──────── THE RECORDS ────────
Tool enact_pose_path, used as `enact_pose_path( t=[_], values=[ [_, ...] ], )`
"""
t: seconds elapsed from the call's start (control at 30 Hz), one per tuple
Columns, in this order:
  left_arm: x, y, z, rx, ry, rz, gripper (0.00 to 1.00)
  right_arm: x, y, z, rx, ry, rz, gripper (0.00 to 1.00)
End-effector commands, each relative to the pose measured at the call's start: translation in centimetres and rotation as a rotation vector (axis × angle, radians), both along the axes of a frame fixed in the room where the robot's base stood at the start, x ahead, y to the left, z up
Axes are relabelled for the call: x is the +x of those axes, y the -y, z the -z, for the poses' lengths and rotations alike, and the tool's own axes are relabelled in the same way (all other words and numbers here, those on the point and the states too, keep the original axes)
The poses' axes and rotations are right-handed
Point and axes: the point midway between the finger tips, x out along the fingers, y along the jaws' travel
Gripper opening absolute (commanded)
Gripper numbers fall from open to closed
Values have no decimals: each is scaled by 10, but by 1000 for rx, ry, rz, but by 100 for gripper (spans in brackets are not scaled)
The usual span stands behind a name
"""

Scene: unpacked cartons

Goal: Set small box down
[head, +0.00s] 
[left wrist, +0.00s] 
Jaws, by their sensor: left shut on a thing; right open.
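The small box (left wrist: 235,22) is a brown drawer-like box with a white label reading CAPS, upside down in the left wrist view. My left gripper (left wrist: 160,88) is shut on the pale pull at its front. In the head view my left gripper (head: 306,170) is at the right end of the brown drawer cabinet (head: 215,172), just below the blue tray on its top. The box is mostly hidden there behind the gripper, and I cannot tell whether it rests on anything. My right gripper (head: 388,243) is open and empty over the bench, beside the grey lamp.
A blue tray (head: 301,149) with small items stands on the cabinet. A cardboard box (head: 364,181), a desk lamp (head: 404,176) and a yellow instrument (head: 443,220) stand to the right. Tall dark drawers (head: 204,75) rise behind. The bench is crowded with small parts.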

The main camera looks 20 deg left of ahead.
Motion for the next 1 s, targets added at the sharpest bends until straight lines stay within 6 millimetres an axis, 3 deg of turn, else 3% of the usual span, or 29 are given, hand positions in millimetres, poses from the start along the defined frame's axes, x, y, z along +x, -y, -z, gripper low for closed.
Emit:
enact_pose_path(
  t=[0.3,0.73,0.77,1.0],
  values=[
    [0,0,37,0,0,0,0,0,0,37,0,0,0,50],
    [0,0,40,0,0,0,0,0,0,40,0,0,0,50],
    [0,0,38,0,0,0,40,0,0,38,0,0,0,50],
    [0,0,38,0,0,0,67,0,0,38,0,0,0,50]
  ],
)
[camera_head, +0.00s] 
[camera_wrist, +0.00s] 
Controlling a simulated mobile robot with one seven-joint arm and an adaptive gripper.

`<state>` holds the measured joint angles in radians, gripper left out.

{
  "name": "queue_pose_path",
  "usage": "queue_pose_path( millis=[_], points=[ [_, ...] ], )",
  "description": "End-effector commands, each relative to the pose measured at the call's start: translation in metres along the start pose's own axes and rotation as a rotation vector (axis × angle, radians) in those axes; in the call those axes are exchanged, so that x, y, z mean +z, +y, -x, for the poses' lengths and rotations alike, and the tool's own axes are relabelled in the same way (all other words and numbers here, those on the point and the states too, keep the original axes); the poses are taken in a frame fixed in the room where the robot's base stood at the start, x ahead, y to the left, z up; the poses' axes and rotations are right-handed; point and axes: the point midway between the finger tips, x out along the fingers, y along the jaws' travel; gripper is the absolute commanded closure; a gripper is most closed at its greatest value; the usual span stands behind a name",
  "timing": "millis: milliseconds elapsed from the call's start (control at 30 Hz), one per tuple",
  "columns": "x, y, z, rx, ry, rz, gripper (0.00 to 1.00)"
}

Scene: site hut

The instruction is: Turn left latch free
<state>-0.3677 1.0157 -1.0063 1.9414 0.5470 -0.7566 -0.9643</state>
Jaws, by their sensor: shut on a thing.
────────
WHAT TO DO:
Wherever the string "millis" appears in the entries above, list that line.

TASK RESPONSE:
  "usage": "queue_pose_path( millis=[_], points=[ [_, ...] ], )",
  "timing": "millis: milliseconds elapsed from the call's start (control at 30 Hz), one per tuple",

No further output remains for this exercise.